Amaretta™ ist winddicht, wetterdicht und atmungsaktiv und lässt sich, ohne einzulaufen, problemlos bei 30 °C im Schonwaschgang behandeln. Weiterhin sind die Leichtigkeit und die Knitter- und Fleckenunempfindlichkeit (→ Scotchgard™) hervorzuheben. Das weiche, geschmeidige Amaretta™ kann gestanzt, bedruckt, geprägt, perforiert, laminiert und beliebig eingefärbt werden.
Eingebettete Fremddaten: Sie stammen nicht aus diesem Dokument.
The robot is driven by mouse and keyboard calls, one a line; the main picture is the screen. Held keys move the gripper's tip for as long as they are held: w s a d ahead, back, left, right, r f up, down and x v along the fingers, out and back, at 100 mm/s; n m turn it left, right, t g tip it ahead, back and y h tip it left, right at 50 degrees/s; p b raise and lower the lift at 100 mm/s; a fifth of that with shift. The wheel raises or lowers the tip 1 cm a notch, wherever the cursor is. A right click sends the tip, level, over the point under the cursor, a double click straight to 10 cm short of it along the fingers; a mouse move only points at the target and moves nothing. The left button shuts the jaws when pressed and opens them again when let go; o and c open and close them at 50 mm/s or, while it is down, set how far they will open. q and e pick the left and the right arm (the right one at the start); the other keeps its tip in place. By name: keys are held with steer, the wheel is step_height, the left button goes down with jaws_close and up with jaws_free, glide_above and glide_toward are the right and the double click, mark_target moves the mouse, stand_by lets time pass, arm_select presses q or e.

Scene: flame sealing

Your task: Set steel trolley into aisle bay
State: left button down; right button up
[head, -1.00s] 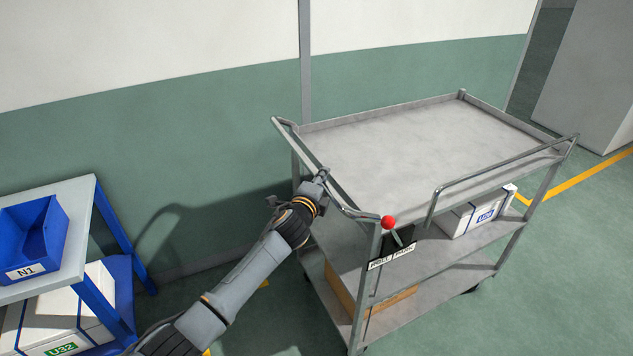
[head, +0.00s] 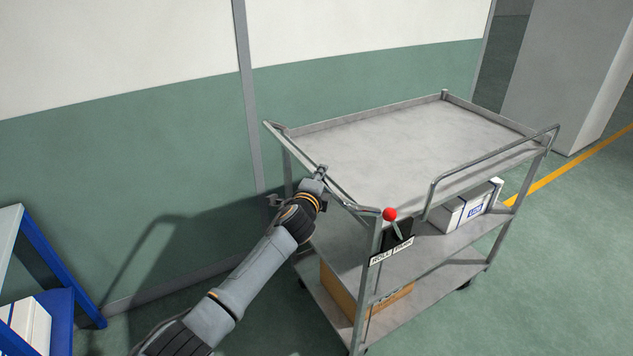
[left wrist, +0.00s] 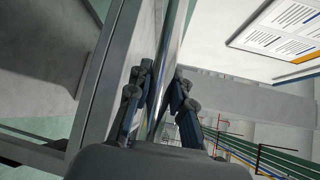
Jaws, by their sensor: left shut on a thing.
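The steel trolley (head: 415,150) stands upright on the green floor, with a bare top tray and two lower shelves. My left gripper (head: 318,178) is shut on the push handle bar (head: 345,200) at the trolley's near left end. The left wrist view also shows the bar (left wrist: 168,70) between the fingers of the left gripper (left wrist: 160,105). A lever with a red knob (head: 390,214) stands above a two-part label plate (head: 391,251) at the near corner. My right gripper is not in view. No marked bay can be made out.
White boxes (head: 450,217) sit on the middle shelf and a brown carton (head: 340,290) on the bottom one. A blue rack (head: 60,265) stands at the left. A grey block (head: 560,75) and a yellow floor line (head: 575,175) lie beyond the trolley. Floor at right is clear.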

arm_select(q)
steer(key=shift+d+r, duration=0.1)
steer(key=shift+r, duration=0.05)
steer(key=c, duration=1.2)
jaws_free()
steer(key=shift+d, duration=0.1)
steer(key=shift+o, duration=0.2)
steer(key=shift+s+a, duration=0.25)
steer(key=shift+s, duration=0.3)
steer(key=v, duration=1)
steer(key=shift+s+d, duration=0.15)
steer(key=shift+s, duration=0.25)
Haru-Kuraray versichert eine ökologisch unbedenkliche Produktion, da Amaretta™ ohne FCKW hergestellt wird und keine Zusätze wie Formaldehyd, Cadmium, Dioxin, PCP oder Pestizide Verwendung finden.
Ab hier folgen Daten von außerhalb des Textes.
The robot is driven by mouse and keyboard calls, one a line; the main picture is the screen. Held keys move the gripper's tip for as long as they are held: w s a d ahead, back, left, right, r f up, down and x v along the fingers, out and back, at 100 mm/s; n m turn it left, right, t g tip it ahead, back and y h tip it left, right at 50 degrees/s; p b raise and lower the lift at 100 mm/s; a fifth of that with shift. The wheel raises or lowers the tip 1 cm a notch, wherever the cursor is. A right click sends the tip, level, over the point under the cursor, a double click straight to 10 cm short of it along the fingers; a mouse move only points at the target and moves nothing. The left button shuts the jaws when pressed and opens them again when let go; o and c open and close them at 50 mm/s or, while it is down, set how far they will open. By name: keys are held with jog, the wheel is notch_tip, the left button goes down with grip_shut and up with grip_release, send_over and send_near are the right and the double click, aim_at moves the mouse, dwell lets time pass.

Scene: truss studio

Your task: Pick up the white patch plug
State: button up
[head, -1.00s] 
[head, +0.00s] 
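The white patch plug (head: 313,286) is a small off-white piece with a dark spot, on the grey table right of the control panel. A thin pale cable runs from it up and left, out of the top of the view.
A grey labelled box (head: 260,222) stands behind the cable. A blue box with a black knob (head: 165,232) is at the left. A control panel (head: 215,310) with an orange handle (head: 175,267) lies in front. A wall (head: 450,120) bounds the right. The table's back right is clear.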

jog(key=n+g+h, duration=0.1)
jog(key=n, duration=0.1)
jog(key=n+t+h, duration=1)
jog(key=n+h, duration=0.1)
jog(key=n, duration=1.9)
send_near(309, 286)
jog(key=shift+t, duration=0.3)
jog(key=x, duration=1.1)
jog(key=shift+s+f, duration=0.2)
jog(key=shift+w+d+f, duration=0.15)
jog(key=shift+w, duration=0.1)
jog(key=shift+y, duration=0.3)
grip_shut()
Einsatz: DOB, HAKA, Autopolster, Schuhe, Taschen, Gürtel und Möbelstoffe (Schiffsausstattung der Queen Elizabeth).

Quelle: Informationsmaterial der Kuraray Europe GmbH.

Ambivalent, lat. ambo = beide (Seiten betreffend), valens = stark; doppelwertig und daher in sich oft widersprüchlich (z. B. ist Wolle gleichzeitig hydrophob und hygroskopisch).
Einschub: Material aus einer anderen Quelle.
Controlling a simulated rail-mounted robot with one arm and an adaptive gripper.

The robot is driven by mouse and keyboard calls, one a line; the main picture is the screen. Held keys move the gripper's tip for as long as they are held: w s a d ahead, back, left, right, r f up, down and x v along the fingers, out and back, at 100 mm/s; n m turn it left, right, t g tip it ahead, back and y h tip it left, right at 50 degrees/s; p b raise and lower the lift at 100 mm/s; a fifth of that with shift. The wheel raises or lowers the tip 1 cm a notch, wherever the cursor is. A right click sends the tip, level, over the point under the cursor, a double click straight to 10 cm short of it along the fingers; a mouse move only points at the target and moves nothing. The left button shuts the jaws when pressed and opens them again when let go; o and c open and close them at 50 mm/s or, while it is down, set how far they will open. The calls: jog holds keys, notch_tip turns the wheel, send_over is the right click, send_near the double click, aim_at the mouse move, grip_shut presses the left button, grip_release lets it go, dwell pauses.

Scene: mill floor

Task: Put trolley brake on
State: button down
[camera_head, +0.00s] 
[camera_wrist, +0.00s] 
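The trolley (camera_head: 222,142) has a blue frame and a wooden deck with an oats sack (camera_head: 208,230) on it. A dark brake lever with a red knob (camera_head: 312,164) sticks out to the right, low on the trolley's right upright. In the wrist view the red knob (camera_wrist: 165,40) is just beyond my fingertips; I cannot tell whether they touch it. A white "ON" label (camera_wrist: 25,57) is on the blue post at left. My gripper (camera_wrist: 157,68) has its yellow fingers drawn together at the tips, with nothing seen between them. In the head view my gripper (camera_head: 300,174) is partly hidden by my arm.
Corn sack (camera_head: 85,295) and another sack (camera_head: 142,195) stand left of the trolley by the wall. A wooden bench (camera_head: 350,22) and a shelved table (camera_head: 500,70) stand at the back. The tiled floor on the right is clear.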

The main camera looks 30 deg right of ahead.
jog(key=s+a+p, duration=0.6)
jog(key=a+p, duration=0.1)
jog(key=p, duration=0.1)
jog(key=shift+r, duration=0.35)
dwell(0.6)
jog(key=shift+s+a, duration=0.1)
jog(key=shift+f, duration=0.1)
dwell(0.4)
Amicor™, Amicor™ Plus und Biokryl, Markennamen für die antibakterielle (AB) und fungizide (AP) Ausrüstung einer Polyacrylfaser (PAN) der Firma Thai Acrylic Fibre. Die unterschiedlichen Markennamen sollen unterschiedliche Abnehmer ansprechen. Biokryl wendet sich an einen Kundenkreis, der an hygienischer, antimikrobieller, sauberer Bekleidung interessiert ist. Amicor™ steht mehr für Ästhetik, Komfort und Frische. Abgesehen von den verwendeten Handelsnamen sind die Fasern chemisch und physikalisch identisch.

Bei der Veredlung werden antimikrobielle oder fungizide Substanzen (ein sog. chemisch-organisches Additiv, Triclosan) mit dem Spinnprozess in die Faserstruktur eingebracht, sodass sich diese Substanzen in Wasser nicht auflösen können. Diese Zusätze migrieren aber aufgrund der porösen Struktur einer nassgesponnenen Acrylfaser teilweise auf die Außenseite der Faser und nehmen so ihre antibakteriellen Aufgaben wahr. Tests haben gezeigt, dass die Hemmzone, der Abstand zwischen der Faser und dem Bakterium, teilweise über 15 mm groß ist (Abb.). Es entsteht eine sehr hautfreundliche und absolut wasch- und reinigungsbeständige Materialtype (200 Wäschen). Reiben sich durch hohe Beanspruchung Teilbereiche der Substanzen ab, werden diese durch die im Kern gespeicherten Zusätze immer wieder ergänzt. Amicor™ lässt sich sehr gut mit anderen Faserstoffen mischen, z. B. mit Baumwolle (CO), Viskose (CV), Wolle (WO), Seide (SE) und Polyester (PES).

Abb.: Amicor

Die antimikrobische Effizienz stellt sich schon bei einem Mischungsanteil von nur 20 % ein. Amicor™ hält die Kleidung länger frisch, steigert den Komfort und ist pflegeleicht. Die fungizide Amicor™ Plus-Type ist als Ergänzung und Komforterweiterung dieses Angebots zu sehen. Weitere Amicor-Produkte: http://www.amicorpure.co.uk.

Einsatz: Amicor™ (AB): Unterwäsche, Sportkleidung, T-Shirts, Sweatshirts, Schutzkleidung, Kinderkleidung, Handtücher, Kissen, Bettwäsche, Matratzenüber züge. Amicor™ Plus: Socken, Strümpfe, Hausund Straßenschuhe, Wärmeunterwäsche, Badematten, Decken, Kissen, Bettwäsche, Matratzenüberzüge.

Ammoniakausrüstung, engl. = ammonia finish; → FLA-Finish.

Amorphe Bereiche, engl. = amorphous parts, griech. ámorphos = gestaltlos; ungeordnete Molekülketten in einem Filament; Gegensatz: → Kristalline Bereiche. Die amorphen Faserbereiche sind verantwortlich für die Biegsamkeit, die Wasseraufnahmefähigkeit und die Färbbarkeit eines Filaments. → Verstrecken.

Amphoter, griech. amphóteros = der eine und der andere, zwitterhaft; die Wollfaser ist z. B. amphoter, d. h., sie ist zugleich wasserabweisend (→ hydrophob) und kann ca. 30 % ihres Eigengewichts an Wasserdampf aufnehmen (→ hygroskopisch).